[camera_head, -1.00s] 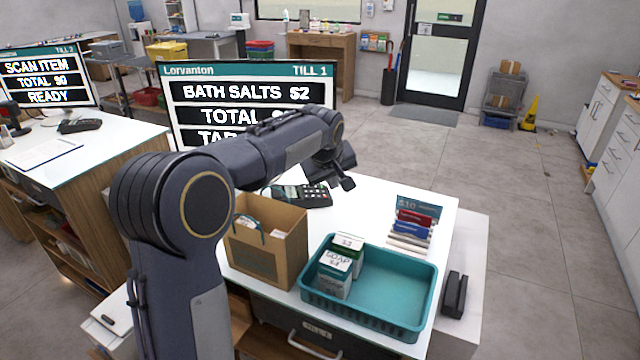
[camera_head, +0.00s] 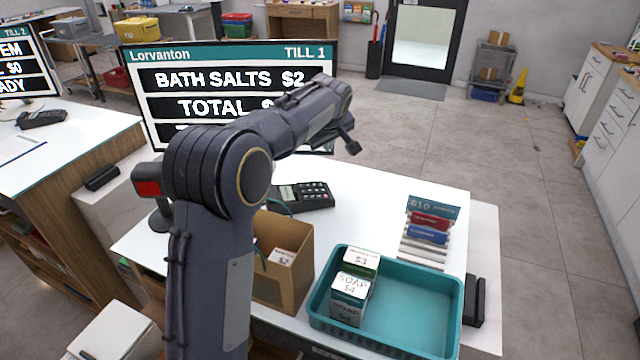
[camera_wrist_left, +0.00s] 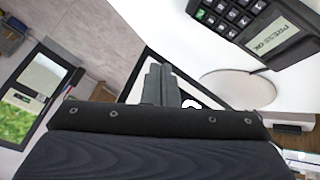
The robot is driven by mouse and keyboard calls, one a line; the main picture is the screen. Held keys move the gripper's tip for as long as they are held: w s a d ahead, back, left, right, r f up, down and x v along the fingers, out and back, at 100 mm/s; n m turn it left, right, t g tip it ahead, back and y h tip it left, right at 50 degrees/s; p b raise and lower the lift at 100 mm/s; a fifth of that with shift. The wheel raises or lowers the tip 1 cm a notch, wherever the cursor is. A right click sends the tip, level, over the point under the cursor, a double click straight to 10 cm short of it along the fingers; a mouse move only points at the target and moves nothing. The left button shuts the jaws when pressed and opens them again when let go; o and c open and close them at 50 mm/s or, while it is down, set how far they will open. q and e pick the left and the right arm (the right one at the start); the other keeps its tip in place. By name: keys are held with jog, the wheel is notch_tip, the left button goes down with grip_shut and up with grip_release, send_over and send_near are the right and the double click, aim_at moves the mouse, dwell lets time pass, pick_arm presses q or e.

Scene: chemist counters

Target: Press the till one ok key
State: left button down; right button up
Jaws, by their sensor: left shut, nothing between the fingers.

## WHAT YOU ARE ASKED TO DO
Copy, exactly and exclusively, the lines beginning with the one that contains "[camera_head, +0.00s]" and ending with the last line of the listing; pictures are to be omitted.

## COMPLETE OUTPUT
[camera_head, +0.00s] 
[camera_wrist_left, +0.00s] 
The robot is driven by mouse and keyboard calls, one a line; the main picture is the screen. Held keys move the gripper's tip for as long as they are held: w s a d ahead, back, left, right, r f up, down and x v along the fingers, out and back, at 100 mm/s; n m turn it left, right, t g tip it ahead, back and y h tip it left, right at 50 degrees/s; p b raise and lower the lift at 100 mm/s; a fifth of that with shift. The wheel raises or lowers the tip 1 cm a notch, wherever the cursor is. A right click sends the tip, level, over the point under the cursor, a double click straight to 10 cm short of it along the fingers; a mouse move only points at the target and moves nothing. The left button shuts the jaws when pressed and opens them again when let go; o and c open and close them at 50 mm/s or, while it is down, set how far they will open. q and e pick the left and the right arm (the right one at the start); the other keeps its tip in place. By name: keys are held with jog, the wheel is notch_tip, the left button goes down with grip_shut and up with grip_release, send_over and send_near are the right and the double click, aim_at moves the mouse, dwell lets time pass, pick_arm presses q or e.

Scene: chemist counters

Target: Press the till one ok key
State: left button down; right button up
Jaws, by their sensor: left shut, nothing between the fingers.

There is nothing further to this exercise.